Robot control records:
--------

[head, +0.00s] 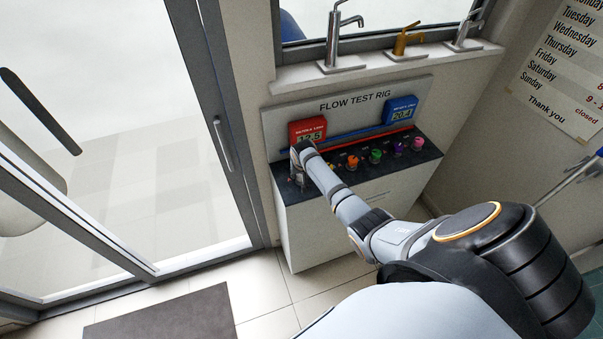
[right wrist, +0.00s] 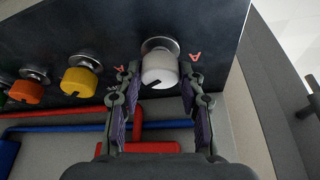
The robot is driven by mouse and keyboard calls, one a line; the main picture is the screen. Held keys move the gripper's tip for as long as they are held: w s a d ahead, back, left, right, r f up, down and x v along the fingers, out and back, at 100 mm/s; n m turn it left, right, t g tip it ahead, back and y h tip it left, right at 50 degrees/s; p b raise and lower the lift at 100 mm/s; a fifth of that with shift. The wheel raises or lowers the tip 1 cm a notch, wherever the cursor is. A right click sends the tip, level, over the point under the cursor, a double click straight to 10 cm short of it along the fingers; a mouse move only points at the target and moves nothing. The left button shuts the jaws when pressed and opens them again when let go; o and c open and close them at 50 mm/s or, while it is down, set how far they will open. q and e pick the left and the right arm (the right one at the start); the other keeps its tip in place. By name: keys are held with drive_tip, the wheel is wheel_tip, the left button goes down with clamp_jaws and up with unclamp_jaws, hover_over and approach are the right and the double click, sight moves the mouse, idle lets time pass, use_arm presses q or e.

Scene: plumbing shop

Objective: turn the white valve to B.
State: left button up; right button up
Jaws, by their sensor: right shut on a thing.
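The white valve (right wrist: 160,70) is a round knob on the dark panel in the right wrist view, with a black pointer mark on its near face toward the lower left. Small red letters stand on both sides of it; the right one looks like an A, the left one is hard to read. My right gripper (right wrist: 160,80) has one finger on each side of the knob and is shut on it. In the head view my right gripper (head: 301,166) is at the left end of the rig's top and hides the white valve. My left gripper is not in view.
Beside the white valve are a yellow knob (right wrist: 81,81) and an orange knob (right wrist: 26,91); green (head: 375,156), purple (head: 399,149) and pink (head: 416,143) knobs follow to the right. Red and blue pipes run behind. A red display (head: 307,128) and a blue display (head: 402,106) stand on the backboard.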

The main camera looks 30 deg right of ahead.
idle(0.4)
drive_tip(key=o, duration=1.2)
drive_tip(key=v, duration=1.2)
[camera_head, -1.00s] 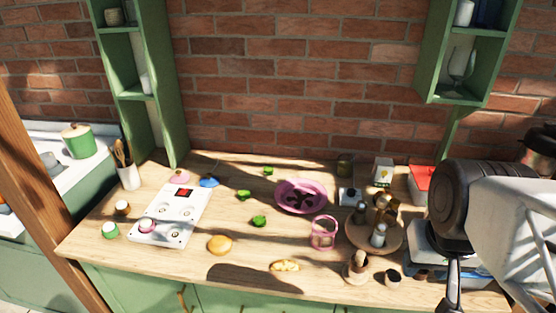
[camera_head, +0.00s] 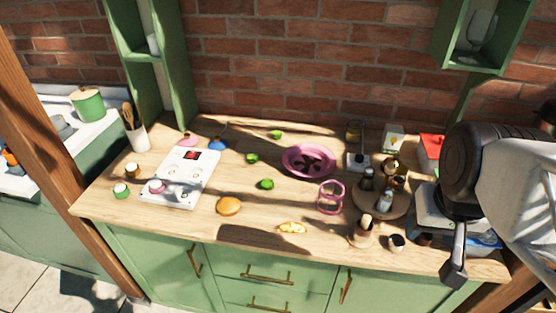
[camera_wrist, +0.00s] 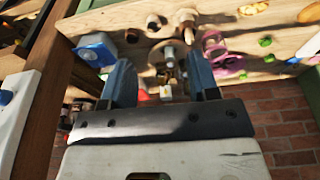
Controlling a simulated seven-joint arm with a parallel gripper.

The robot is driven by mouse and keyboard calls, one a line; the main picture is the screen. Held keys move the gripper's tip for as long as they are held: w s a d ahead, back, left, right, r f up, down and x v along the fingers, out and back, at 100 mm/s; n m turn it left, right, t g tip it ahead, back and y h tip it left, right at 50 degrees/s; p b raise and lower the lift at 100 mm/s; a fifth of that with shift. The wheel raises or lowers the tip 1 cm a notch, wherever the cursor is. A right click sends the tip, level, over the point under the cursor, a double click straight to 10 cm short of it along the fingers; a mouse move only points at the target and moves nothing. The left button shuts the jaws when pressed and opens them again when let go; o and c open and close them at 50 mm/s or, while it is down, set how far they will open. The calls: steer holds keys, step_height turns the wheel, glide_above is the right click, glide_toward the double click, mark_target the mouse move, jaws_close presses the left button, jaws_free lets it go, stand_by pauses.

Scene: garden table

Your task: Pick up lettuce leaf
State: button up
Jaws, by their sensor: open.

--------

» EXERCISE AIM
The pictures should not be reproduced; quote all of the other material exactly.

» TASK SOLUTION
[head, +0.00s] 
[right wrist, +0.00s] 
The robot is driven by mouse and keyboard calls, one a line; the main picture is the screen. Held keys move the gripper's tip for as long as they are held: w s a d ahead, back, left, right, r f up, down and x v along the fingers, out and back, at 100 mm/s; n m turn it left, right, t g tip it ahead, back and y h tip it left, right at 50 degrees/s; p b raise and lower the lift at 100 mm/s; a fifth of that with shift. The wheel raises or lowers the tip 1 cm a notch, wherever the cursor is. A right click sends the tip, level, over the point under the cursor, a double click straight to 10 cm short of it along the fingers; a mouse move only points at the target and moves nothing. The left button shuts the jaws when pressed and opens them again when let go; o and c open and close them at 50 mm/s or, while it is down, set how far they will open. q and e pick the left and the right arm (the right one at the start); the other keeps its tip in place. By name: keys are held with drive_tip, the wheel is wheel_tip, the left button goes down with clamp_jaws and up with unclamp_jaws, hover_over and approach are the right and the double click, sight moves the mouse, idle lets time pass, use_arm presses q or e.

Scene: plumbing shop

Objective: turn the white valve to B.
State: left button up; right button up
Jaws, by their sensor: right shut on a thing.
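The white valve (right wrist: 160,70) is a round knob on the dark panel in the right wrist view, with a black pointer mark on its near face toward the lower left. Small red letters stand on both sides of it; the right one looks like an A, the left one is hard to read. My right gripper (right wrist: 160,80) has one finger on each side of the knob and is shut on it. In the head view my right gripper (head: 301,166) is at the left end of the rig's top and hides the white valve. My left gripper is not in view.
Beside the white valve are a yellow knob (right wrist: 81,81) and an orange knob (right wrist: 26,91); green (head: 375,156), purple (head: 399,149) and pink (head: 416,143) knobs follow to the right. Red and blue pipes run behind. A red display (head: 307,128) and a blue display (head: 402,106) stand on the backboard.

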The main camera looks 30 deg right of ahead.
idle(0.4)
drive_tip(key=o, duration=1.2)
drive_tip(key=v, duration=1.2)
[camera_head, -1.00s] 
[camera_head, +0.00s] 
[camera_wrist, +0.00s] 
Controlling a simulated seven-joint arm with a parallel gripper.

The robot is driven by mouse and keyboard calls, one a line; the main picture is the screen. Held keys move the gripper's tip for as long as they are held: w s a d ahead, back, left, right, r f up, down and x v along the fingers, out and back, at 100 mm/s; n m turn it left, right, t g tip it ahead, back and y h tip it left, right at 50 degrees/s; p b raise and lower the lift at 100 mm/s; a fifth of that with shift. The wheel raises or lowers the tip 1 cm a notch, wherever the cursor is. A right click sends the tip, level, over the point under the cursor, a double click straight to 10 cm short of it along the fingers; a mouse move only points at the target and moves nothing. The left button shuts the jaws when pressed and opens them again when let go; o and c open and close them at 50 mm/s or, while it is down, set how far they will open. The calls: steer holds keys, step_height turns the wheel, glide_above is the right click, glide_toward the double click, mark_target the mouse move, jaws_close presses the left button, jaws_free lets it go, stand_by pauses.

Scene: garden table

Your task: Pick up lettuce leaf
State: button up
Jaws, by their sensor: open.

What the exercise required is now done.